## Direction
Look through the data and write out every line with the word "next" in it.

## Rows

--

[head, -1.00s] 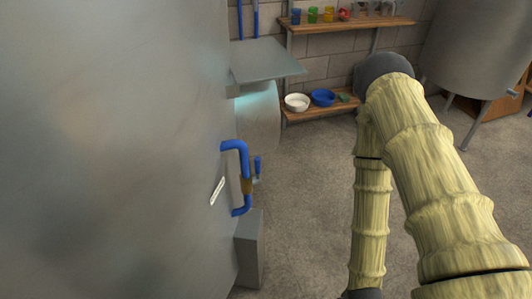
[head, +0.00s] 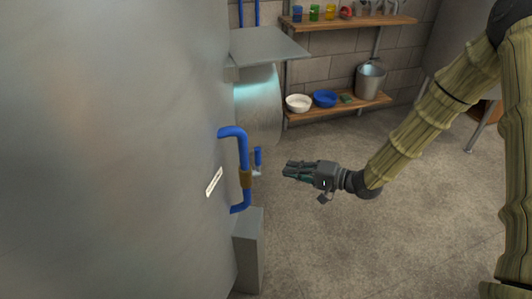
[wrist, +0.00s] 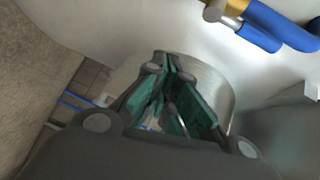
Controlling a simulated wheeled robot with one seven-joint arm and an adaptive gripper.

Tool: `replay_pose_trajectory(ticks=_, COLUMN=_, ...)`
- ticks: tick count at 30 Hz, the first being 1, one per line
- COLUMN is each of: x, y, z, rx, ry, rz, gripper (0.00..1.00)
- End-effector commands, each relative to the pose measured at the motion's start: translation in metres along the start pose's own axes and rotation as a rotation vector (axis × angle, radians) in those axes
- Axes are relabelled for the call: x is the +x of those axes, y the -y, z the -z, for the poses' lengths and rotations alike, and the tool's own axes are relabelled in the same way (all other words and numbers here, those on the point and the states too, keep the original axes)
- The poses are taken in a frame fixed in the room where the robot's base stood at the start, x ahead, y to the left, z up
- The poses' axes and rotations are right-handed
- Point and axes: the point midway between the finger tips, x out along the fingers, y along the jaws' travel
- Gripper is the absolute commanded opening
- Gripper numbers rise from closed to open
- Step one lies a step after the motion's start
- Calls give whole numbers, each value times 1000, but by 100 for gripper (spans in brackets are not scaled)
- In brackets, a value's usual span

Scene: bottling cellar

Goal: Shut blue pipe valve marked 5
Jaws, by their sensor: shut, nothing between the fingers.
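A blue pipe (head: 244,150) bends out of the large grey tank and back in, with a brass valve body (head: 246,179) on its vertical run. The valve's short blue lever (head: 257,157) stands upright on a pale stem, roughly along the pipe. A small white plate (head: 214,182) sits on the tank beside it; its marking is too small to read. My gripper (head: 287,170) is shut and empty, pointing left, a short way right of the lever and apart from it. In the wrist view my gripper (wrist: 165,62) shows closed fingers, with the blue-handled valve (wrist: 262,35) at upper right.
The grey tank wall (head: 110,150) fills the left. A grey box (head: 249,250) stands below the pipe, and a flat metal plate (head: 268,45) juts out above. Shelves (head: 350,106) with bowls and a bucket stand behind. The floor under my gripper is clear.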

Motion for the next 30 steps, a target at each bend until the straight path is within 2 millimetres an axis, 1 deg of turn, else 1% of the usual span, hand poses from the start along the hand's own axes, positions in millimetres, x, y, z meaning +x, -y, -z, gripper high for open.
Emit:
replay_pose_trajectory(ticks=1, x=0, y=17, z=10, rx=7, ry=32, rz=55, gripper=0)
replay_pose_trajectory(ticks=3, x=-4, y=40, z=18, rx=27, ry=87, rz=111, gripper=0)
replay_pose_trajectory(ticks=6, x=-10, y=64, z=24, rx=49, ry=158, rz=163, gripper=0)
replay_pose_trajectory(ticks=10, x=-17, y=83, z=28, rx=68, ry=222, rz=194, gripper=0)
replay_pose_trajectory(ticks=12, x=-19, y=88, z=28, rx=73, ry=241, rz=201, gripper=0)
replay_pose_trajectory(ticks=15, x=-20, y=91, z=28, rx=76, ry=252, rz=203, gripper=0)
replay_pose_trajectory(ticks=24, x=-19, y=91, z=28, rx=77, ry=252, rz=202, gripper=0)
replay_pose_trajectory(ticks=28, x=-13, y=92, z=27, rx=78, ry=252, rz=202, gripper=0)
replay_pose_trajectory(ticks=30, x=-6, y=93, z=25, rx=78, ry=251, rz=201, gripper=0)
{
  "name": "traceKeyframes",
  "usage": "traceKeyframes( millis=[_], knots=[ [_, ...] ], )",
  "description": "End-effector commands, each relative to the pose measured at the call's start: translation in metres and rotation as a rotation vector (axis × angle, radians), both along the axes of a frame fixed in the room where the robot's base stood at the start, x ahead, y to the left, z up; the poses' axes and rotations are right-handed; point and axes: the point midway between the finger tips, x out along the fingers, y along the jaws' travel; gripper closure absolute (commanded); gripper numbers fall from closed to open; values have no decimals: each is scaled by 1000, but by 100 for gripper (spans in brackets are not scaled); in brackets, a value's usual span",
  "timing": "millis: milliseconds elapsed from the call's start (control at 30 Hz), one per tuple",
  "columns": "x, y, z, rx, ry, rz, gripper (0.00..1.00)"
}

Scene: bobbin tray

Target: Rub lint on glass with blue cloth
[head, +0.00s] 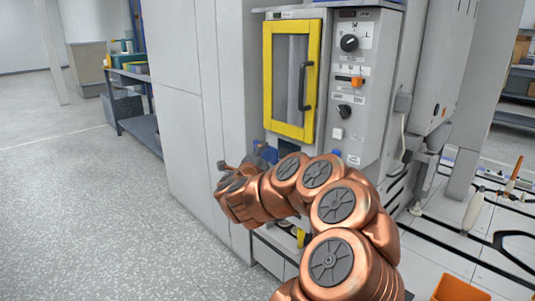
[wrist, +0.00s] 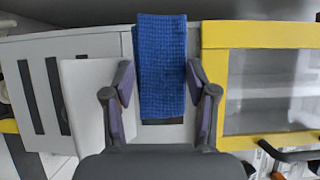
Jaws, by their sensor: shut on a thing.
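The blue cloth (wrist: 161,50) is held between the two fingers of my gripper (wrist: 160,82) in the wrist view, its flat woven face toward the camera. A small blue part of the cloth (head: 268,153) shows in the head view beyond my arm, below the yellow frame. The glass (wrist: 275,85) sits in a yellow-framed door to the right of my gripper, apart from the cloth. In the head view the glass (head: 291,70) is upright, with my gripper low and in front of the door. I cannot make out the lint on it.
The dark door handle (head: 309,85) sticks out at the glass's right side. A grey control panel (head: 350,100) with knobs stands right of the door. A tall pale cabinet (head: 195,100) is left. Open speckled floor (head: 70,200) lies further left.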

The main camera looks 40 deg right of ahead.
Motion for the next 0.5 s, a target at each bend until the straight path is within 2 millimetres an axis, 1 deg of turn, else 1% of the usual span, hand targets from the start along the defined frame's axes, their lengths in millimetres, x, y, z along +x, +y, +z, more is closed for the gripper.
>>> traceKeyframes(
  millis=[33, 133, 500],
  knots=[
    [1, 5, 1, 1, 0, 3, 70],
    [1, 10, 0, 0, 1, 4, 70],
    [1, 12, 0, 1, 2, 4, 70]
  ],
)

--

## Task solution
Motion for the next 30 steps, a target at each bend until the straight path is within 2 millimetres an axis, 1 deg of turn, else 1% of the usual span, hand poses from the start along the hand's own axes, positions in millimetres, x, y, z meaning +x, -y, -z, gripper high for open.
Motion for the next 0.5 s, a target at each bend until the straight path is within 2 millimetres an axis, 1 deg of turn, else 1% of the usual span, hand targets from the start along the defined frame's axes, their lengths in millimetres, x, y, z along +x, +y, +z, more is closed for the gripper.

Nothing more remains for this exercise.